Mucha de la desdicha que viven las personas y los grupos o comunidades como formas de relación tensas y hasta violentas, viene de la falta de rigor o de autenticidad en la comunicación. Pensamos que comunicarnos es fácil; ciertamente no lo es. Hasta las palabras más exactas son a veces insuficientes para comunicar lo que creemos querer comunicar. Y digo "creemos querer comunicar" porque no pocas veces ni siquiera hemos llegado a un acuerdo interno, a un convencimiento interior pleno de comunicar algo, y sin embargo nos lanzamos a comunicarlo. Imaginemos entonces las inexactitudes en que podemos caer en esas condiciones y, en consecuencia, los espacios que estaremos dejando a la interpretación del otro.
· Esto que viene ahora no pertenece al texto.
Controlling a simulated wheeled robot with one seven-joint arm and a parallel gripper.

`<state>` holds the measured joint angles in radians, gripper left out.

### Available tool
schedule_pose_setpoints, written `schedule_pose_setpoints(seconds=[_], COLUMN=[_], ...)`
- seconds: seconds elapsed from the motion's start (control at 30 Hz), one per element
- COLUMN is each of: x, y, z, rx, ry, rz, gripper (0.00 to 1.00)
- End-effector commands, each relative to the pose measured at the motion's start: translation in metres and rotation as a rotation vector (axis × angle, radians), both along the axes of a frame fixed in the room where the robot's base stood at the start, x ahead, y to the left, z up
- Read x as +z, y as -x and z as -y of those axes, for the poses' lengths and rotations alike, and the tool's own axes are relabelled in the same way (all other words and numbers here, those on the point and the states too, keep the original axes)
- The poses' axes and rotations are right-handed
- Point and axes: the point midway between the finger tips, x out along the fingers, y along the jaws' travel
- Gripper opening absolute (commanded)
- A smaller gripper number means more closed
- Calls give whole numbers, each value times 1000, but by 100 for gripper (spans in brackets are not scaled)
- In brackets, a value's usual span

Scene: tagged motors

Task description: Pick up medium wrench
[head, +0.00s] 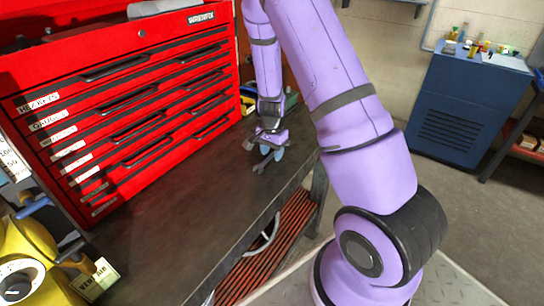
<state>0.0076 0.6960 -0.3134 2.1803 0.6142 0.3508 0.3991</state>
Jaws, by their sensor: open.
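A small grey wrench-like tool (258,166) lies on the dark workbench top (185,210), near its right edge. Its size mark cannot be read, and part of it is hidden by my gripper. My gripper (271,152) points down over the bench at the end of my lilac arm. Its blue-grey fingertips are open, just above or beside the tool. I cannot tell whether they touch it.
A red tool chest (120,85) with labelled drawers stands along the back of the bench. A yellow device (35,265) and a small tag (98,279) are at the front left. A blue cabinet (462,110) stands across the floor. The bench middle is clear.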

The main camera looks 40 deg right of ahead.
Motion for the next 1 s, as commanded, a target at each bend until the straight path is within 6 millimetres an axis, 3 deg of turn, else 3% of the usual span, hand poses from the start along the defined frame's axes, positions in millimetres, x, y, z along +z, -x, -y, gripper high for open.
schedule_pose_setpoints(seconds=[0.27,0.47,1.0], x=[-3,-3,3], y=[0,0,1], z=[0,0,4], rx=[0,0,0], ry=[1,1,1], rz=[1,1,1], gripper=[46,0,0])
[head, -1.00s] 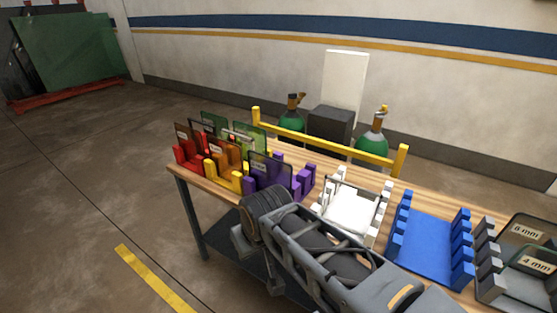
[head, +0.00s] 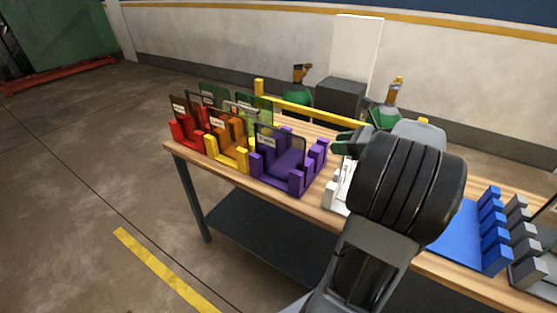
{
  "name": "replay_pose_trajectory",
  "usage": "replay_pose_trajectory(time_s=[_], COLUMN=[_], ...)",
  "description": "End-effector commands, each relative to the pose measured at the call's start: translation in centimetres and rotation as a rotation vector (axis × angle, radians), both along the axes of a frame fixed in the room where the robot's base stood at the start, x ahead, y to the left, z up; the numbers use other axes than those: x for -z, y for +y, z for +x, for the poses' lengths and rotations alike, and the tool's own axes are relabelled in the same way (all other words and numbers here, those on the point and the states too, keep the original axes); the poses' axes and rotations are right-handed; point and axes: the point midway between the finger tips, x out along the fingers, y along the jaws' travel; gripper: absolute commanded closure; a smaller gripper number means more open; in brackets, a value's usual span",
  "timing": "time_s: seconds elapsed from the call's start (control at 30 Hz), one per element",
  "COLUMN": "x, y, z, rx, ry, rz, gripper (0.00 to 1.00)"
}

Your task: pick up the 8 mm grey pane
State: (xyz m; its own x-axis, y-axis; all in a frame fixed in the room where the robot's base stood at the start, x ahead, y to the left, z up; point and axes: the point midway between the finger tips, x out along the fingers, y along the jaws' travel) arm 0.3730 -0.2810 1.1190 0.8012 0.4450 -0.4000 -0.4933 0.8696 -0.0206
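A grey see-through pane (head: 284,146) stands upright in the purple rack (head: 290,175) on the wooden table. Its label is too small to read, so I cannot tell whether it is the 8 mm one. Another grey-framed pane stands farther back, partly hidden. My gripper (head: 345,142) shows only in part, to the right of the purple rack, behind my thick dark wrist. I cannot make out its finger gap or anything held in it.
A red rack (head: 187,134) and a yellow rack (head: 228,156) with brown and orange panes stand at left, green panes behind. A white rack (head: 338,192) is partly hidden by my arm. Blue (head: 465,225) and grey racks (head: 522,232) are at right. A yellow rail (head: 310,112) runs behind the table.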

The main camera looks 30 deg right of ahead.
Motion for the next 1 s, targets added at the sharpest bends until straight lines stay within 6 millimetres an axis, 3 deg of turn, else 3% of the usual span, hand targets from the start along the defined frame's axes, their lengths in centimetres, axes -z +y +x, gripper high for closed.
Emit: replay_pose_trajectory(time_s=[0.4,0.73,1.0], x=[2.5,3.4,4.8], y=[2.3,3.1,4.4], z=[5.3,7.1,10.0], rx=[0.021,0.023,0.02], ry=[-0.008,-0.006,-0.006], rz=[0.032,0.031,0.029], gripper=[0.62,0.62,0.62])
Noten que ahora hablo de interpretación, con todo lo que eso significa, pues estoy dejando en manos de la otra persona lo que yo supuestamente quería decirle.
Y a esto hay que agregar otro elemento distorsionador de la comunicación: la intención de engaño o de manipulación que puede estar presente en quien tiene la iniciativa de comunicar. ¿En qué queda la comunicación cuando yo digo algo distinto a la verdad o con una intención diferente a la que formalmente manifiesto? ¿Cuál comunicación puede existir si yo digo algo con un supuesto interés, pero en realidad se trata de otro muy diferente?
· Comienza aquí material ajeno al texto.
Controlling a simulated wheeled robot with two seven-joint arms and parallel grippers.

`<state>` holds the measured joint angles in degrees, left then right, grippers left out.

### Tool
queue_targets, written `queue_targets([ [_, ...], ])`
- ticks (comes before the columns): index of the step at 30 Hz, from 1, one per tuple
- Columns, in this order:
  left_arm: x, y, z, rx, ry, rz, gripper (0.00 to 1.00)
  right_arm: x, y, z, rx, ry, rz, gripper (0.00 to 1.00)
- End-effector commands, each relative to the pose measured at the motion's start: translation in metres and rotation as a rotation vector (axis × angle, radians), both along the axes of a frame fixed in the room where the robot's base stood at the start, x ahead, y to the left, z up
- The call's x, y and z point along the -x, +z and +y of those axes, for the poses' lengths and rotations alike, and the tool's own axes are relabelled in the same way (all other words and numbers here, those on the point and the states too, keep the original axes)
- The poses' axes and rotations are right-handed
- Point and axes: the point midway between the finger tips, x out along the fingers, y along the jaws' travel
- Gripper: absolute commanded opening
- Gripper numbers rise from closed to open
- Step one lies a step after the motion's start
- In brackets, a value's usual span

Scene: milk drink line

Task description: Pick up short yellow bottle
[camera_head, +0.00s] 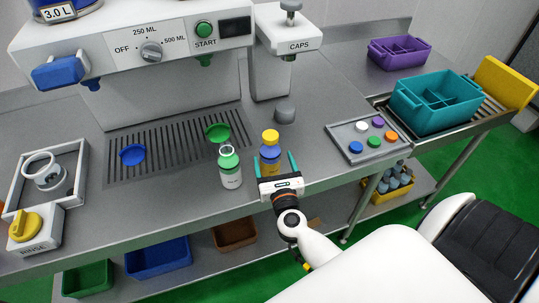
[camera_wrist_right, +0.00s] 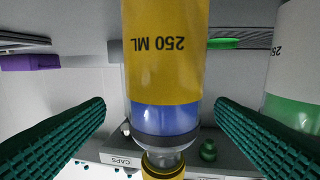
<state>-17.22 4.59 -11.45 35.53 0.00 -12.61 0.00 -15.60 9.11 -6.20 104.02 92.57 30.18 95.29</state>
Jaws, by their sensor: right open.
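The short yellow bottle (camera_head: 270,150) stands upright near the front edge of the counter, with a yellow cap and blue contents. In the right wrist view the bottle (camera_wrist_right: 165,60) appears upside down, with a yellow 250 ML label. My right gripper (camera_head: 274,158) is open, with its teal fingers on either side of the bottle's lower part. In the wrist view gaps show between the fingers and the bottle, so they do not appear to touch it. The bottle's lower front is partly hidden by the gripper in the head view. My left gripper is not in view.
A cap tray (camera_head: 342,128) and a teal crate (camera_head: 408,98) are to the right. The filling machine (camera_head: 140,90) stands behind.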

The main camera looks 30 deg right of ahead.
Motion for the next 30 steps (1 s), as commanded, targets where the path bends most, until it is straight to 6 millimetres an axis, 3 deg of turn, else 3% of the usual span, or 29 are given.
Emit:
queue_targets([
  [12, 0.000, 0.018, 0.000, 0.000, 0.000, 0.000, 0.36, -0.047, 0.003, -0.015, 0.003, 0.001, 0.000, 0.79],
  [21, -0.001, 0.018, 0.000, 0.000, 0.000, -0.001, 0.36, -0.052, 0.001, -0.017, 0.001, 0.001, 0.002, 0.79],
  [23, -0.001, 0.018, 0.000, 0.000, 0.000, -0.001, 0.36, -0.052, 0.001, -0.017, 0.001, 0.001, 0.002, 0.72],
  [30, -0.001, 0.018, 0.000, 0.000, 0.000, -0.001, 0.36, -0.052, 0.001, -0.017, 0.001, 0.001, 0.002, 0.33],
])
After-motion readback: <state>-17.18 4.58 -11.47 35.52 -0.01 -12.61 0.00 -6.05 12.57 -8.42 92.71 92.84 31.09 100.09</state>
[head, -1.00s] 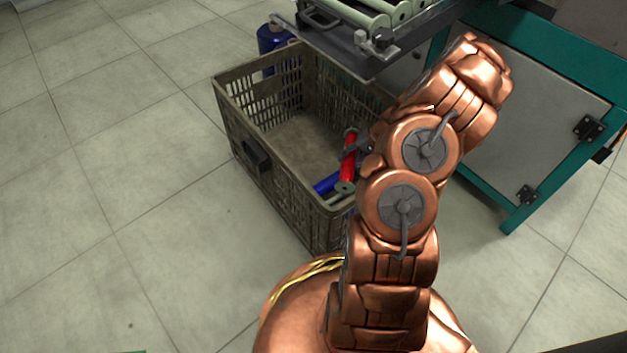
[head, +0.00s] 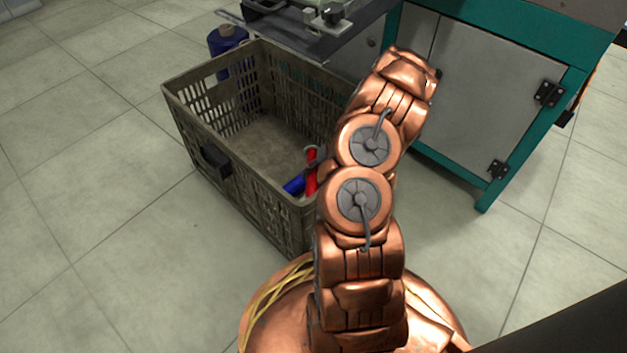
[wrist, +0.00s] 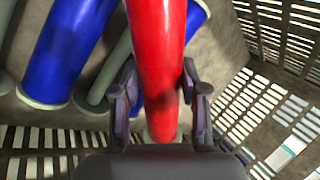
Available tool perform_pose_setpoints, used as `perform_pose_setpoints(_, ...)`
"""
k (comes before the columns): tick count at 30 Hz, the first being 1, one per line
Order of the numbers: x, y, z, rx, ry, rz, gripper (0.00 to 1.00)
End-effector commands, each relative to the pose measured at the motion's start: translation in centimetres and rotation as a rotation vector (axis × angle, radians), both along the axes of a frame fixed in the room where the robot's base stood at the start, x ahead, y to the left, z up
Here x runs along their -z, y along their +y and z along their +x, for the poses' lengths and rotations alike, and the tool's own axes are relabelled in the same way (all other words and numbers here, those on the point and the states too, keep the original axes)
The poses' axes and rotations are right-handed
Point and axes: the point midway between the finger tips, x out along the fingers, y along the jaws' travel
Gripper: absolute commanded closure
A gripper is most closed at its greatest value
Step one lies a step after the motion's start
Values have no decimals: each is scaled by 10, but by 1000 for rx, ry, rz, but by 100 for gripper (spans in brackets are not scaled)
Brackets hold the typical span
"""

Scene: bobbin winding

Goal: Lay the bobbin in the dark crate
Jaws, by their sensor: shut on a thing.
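The red bobbin (head: 311,172) is inside the dark crate (head: 270,212), near its front right corner. My gripper (wrist: 160,98) is shut on the red bobbin (wrist: 158,40), with one finger on each side of it in the wrist view. A blue bobbin (head: 294,186) lies in the crate just left of the red one and shows large in the wrist view (wrist: 66,50). More blue and a pale green tube show behind the red bobbin there. My arm hides the crate's right side and most of the gripper in the head view. Whether the red bobbin touches the others, I cannot tell.
A teal-framed machine cabinet (head: 480,90) stands right of and behind the crate. A metal tray (head: 318,38) juts out above the crate's back edge. The crate's left floor is bare.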

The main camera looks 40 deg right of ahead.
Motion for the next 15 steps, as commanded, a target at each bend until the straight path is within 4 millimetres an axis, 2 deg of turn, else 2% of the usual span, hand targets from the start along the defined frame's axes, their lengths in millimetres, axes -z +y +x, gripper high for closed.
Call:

El panorama se ha vuelto tenebroso y de seguir así, esta vía nos conduciría irremediablemente hacia el pesimismo.
Tenemos que recuperar la compostura, el optimismo, los deseos de comunicarnos y compartir, porque de lo contrario ¿qué sentido tendría la vida? Volvamos de nuevo la mirada hacia nosotros mismos. Es en la riqueza interior que hemos forjado por medio de la educación, en los principios y valores que nos inculcaron padres y maestras, en las huellas positivas que han dejado en nosotros las experiencias de la sana convivencia, es allí en donde encontraremos esa fuente de optimismo para transmitir y compartir con quienes convivimos a diario.
¡Ah! Y no olvidemos el rigor en la comunicación. El uso de las palabras más adecuadas, la escogencia del momento y el medio más convenientes, la sinceridad y transparencia en lo que se dice o escribe; todo ese conjunto de elementos nos acercarán a una comunicación más eficiente en la que el problema de una mala interpretación se reduce al mínimo. Y así, la felicidad como producto de esa vida que construyo en conjunto con los demás, estará más cerca.